With his impressive composite knowledge of both the public and private sectors of Nigeria, it is expected that the inertia which defined the current administration throughout the first term, would soon be shaken off through the intervention of the private sector practitioners being injected into governance as embodied by the Economic Advisory Council (EAC).

Having carefully selected a coterie of high calibre, erudite scholars and leading lights in the academia, finance and business as members of the newly constituted economic council, hopefully, no longer would it be said that the Nigerian economy is rudderless.

That is, provided the advice of the ‘8 wise men‘ and women would be harkened to by President Buhari, on whose table the buck finally stops.

Now that he has ascended to the apogee of government, coming from behind the scene, Mallam Abba Kyari can no longer be said to be politically neutral.
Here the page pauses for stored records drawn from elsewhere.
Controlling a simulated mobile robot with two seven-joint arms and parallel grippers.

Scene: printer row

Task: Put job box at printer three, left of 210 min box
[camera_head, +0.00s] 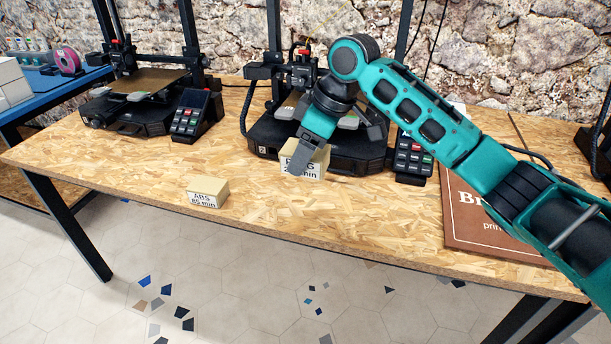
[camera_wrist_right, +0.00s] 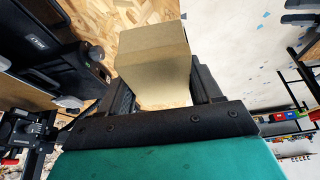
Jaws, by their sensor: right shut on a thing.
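My right gripper (camera_head: 302,166) is shut on a tan job box (camera_head: 316,166) in front of the middle printer (camera_head: 345,160), which bears a 2. A second tan box (camera_head: 208,192), labelled ABS 85 min, stands to the left near the front edge. I see no readable 210 min label. My left gripper is out of view.
The chipboard table (camera_head: 110,165) has free room around the ABS box. Another printer (camera_head: 140,95) stands at the left, with a keypad (camera_head: 190,115) beside it. A brown sign (camera_head: 475,220) lies right of the middle printer. Part of another black machine (camera_head: 602,150) shows at the right edge.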

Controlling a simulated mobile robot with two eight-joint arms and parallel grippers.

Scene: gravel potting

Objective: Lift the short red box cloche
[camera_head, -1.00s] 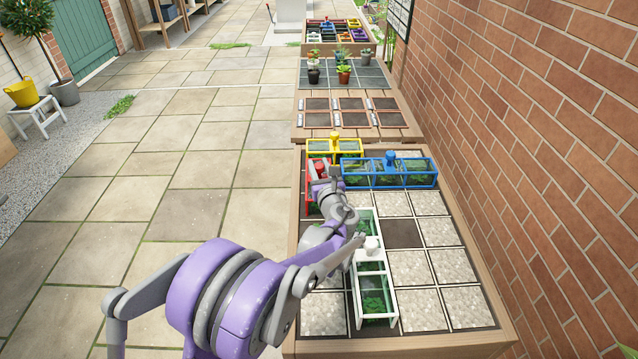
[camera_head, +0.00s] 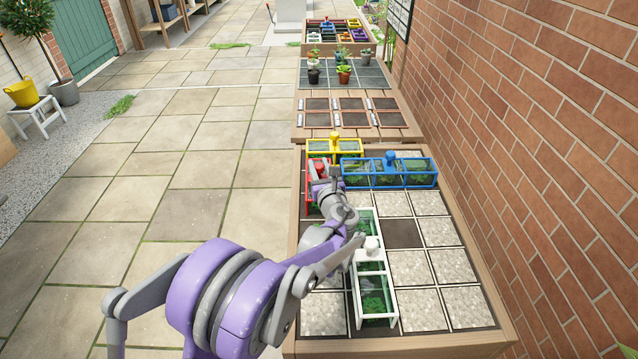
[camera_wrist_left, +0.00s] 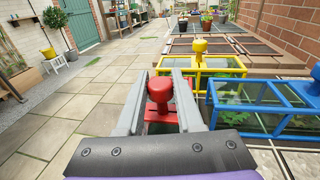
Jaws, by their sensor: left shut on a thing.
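The short red box cloche (camera_head: 310,192) stands at the left edge of the gravel bed, mostly hidden behind my left arm in the head view. Its red knob (camera_wrist_left: 160,88) shows in the left wrist view between my fingers. My left gripper (camera_wrist_left: 160,102) is shut on this red knob. In the head view the left gripper (camera_head: 324,177) is at the top of the red cloche. The lower part of the red cloche is hidden by the gripper. My right gripper is not in view.
A yellow cloche (camera_head: 348,147) stands just behind the red one. A blue cloche (camera_head: 422,180) stands close to its right. A white cloche (camera_head: 376,267) lies nearer, beside my arm. Potted plants (camera_head: 344,74) stand farther back. A brick wall (camera_head: 530,130) bounds the right side.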

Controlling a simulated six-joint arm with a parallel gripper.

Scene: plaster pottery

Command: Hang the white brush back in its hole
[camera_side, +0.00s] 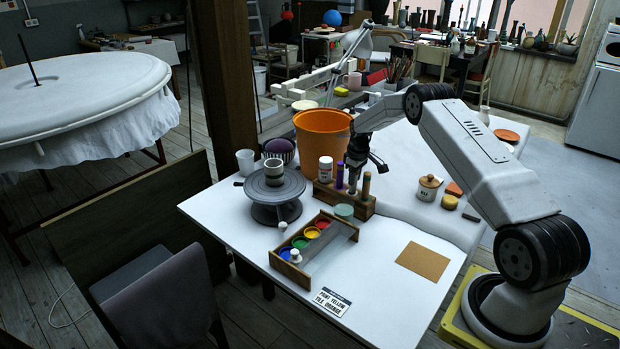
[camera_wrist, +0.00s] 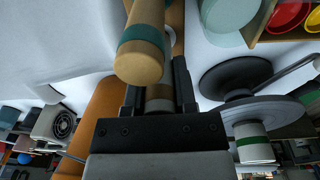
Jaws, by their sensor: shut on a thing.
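My gripper (camera_side: 354,163) is above the wooden brush block (camera_side: 325,194) on the white table. In the wrist view my gripper (camera_wrist: 158,92) is shut on a brush handle (camera_wrist: 158,98) with a tan end and a paler band, which I take as the white brush. In the side view its lower part shows just under the jaws, close over the block; I cannot tell whether it is in a hole. A brush with a teal band (camera_wrist: 143,48) stands beside the jaws. A purple brush (camera_side: 340,176) stands at the left of the block.
An orange bucket (camera_side: 322,133) stands right behind the block. A turntable (camera_side: 274,187) with a cup (camera_side: 274,168) is at left. A paint tray (camera_side: 332,259) with several coloured pots is in front. A jar (camera_side: 326,168) stands by the block. Clear table lies around the orange-brown tile (camera_side: 422,261).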

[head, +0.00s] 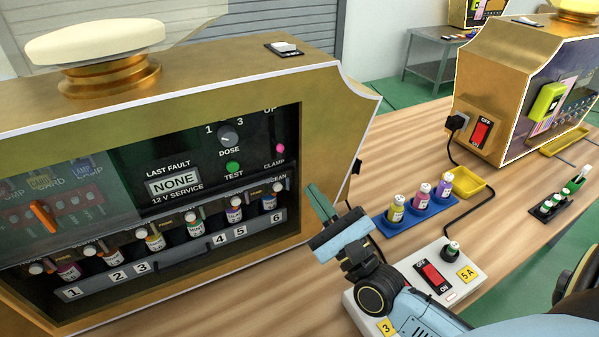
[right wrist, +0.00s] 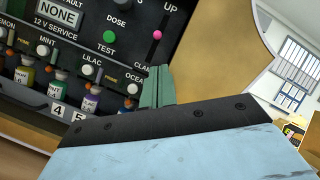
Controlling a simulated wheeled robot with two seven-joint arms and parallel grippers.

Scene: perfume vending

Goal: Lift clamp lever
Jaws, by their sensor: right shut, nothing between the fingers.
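The clamp lever (head: 281,148) is a small pink knob on the dark control panel of the near gold machine, between the printed words UP and CLAMP. The knob also shows in the right wrist view (right wrist: 157,34). My right gripper (head: 320,203) has green fingers that are shut and empty. It is in front of the machine's right end, below and to the right of the lever, apart from it. In the right wrist view its fingers (right wrist: 158,87) appear just below the knob and hide part of the CLAMP label. My left gripper is not in view.
The panel also has a green TEST button (head: 232,167) and a dose dial (head: 228,136) beside the lever. Several small bottles stand in a row below. A blue tray (head: 418,222) of bottles and a white switch box (head: 445,262) are close to my right arm on the wooden table.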

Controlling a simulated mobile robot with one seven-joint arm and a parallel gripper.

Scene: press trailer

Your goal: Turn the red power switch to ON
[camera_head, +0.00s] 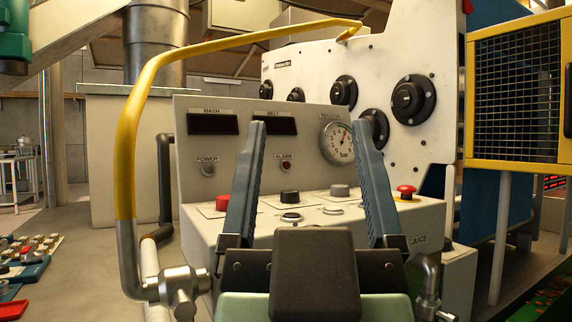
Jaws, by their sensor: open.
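A red knob (222,203) sits at the left of the sloped top of the white control console (203,236), below the POWER label; it is likely the power switch. My left finger stands just right of the knob and may cover part of it. Its ON/OFF marks and setting cannot be read. The round POWER lamp (207,170) on the upright panel looks unlit. My gripper (309,126) is open and empty, with its two blue-grey fingers pointing up and away in front of the console. I cannot see it touching anything.
A pressure gauge (337,143) is on the panel. A yellow pipe (135,130) arches over the console from the left. A yellow-framed mesh guard (515,92) stands at right.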

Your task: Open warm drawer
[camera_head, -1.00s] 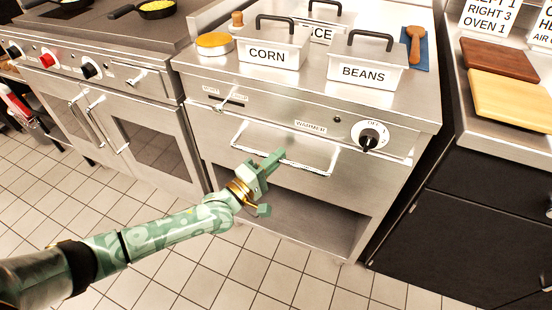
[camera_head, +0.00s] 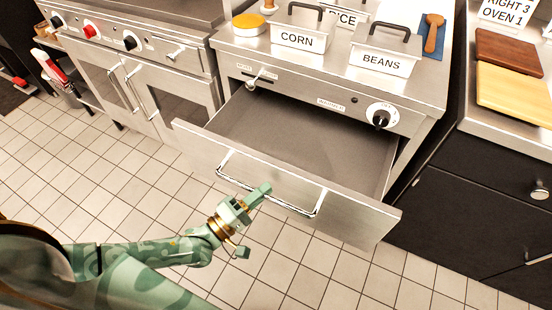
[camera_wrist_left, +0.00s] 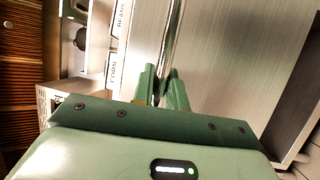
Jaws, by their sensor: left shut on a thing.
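The warmer drawer (camera_head: 345,207) is pulled well out of the steel warmer cabinet (camera_head: 300,84). Its inside (camera_head: 300,140) shows as a bare grey tray. A chrome bar handle (camera_head: 290,205) runs along its front. My left gripper (camera_head: 262,193) is at the handle, near the middle of the bar, shut on it. In the left wrist view the two green fingers (camera_wrist_left: 162,85) close around the shiny bar (camera_wrist_left: 172,40), with the steel drawer front (camera_wrist_left: 225,50) beside it. My right gripper is in neither view.
Pans labelled CORN (camera_head: 297,40) and BEANS (camera_head: 383,62) stand on the cabinet top. A black dial (camera_head: 381,117) sits above the drawer. An oven (camera_head: 150,95) stands left, a dark counter unit (camera_head: 470,210) right. Tiled floor (camera_head: 330,270) in front is clear.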

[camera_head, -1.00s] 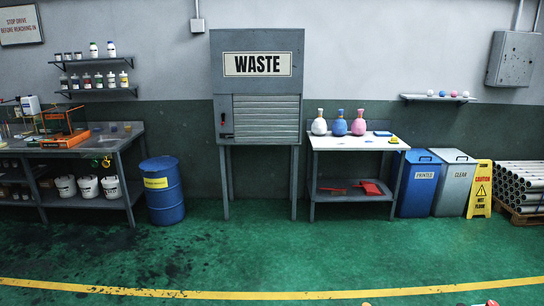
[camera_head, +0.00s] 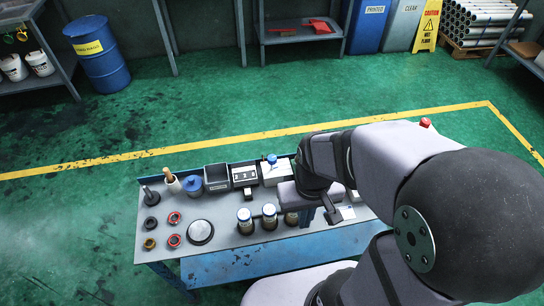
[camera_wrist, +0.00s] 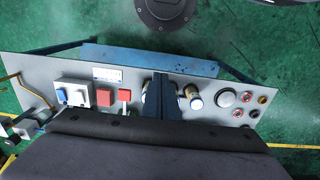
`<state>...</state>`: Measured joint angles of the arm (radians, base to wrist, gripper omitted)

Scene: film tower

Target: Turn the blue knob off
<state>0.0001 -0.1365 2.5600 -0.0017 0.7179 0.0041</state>
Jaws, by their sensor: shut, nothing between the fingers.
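In the wrist view, a small blue part (camera_wrist: 62,95) shows on a white device (camera_wrist: 76,91). I cannot tell which of the two is the blue knob, nor its setting. My gripper (camera_head: 332,214) is shut and empty over the bench, right of the jars and apart from the white box. In the wrist view, my gripper (camera_wrist: 160,76) points down over the bench beside a jar.
Several jars (camera_head: 269,217) stand near the bench front. A silver disc (camera_head: 200,232) and red rings (camera_head: 174,240) lie left of them. A grey bin (camera_head: 216,177) and blue-lidded jar (camera_head: 193,186) stand at the back. Red square parts (camera_wrist: 122,97) show in the wrist view.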

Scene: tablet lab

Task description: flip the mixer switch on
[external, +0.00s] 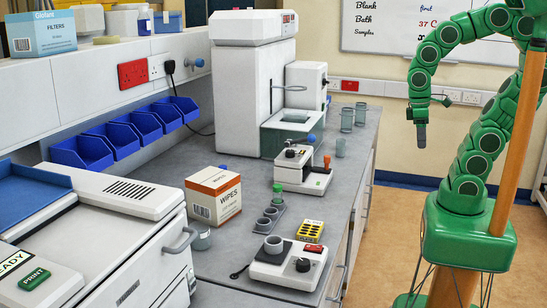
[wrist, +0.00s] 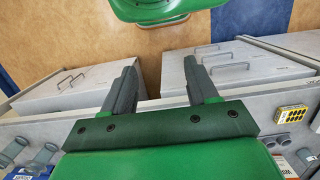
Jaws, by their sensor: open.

So, without further equivocation or ambivalence, the externally gentle, but internally steely and quiet fixer, might have indeed completed the evolution of becoming a major pillar in the Presidency, wittingly and unwittingly. But his traducers are misconstruing the enormous responsibility thrust on his shoulders, as being the de facto president of the Federal Republic of Nigeria, willy-nilly.

 

-Magnus Onyibe, a development strategist, an alumnus of Fletcher School of Law and Diplomacy, Massachusetts, USA and former commissioner in Delta State government, sent this piece from Lagos.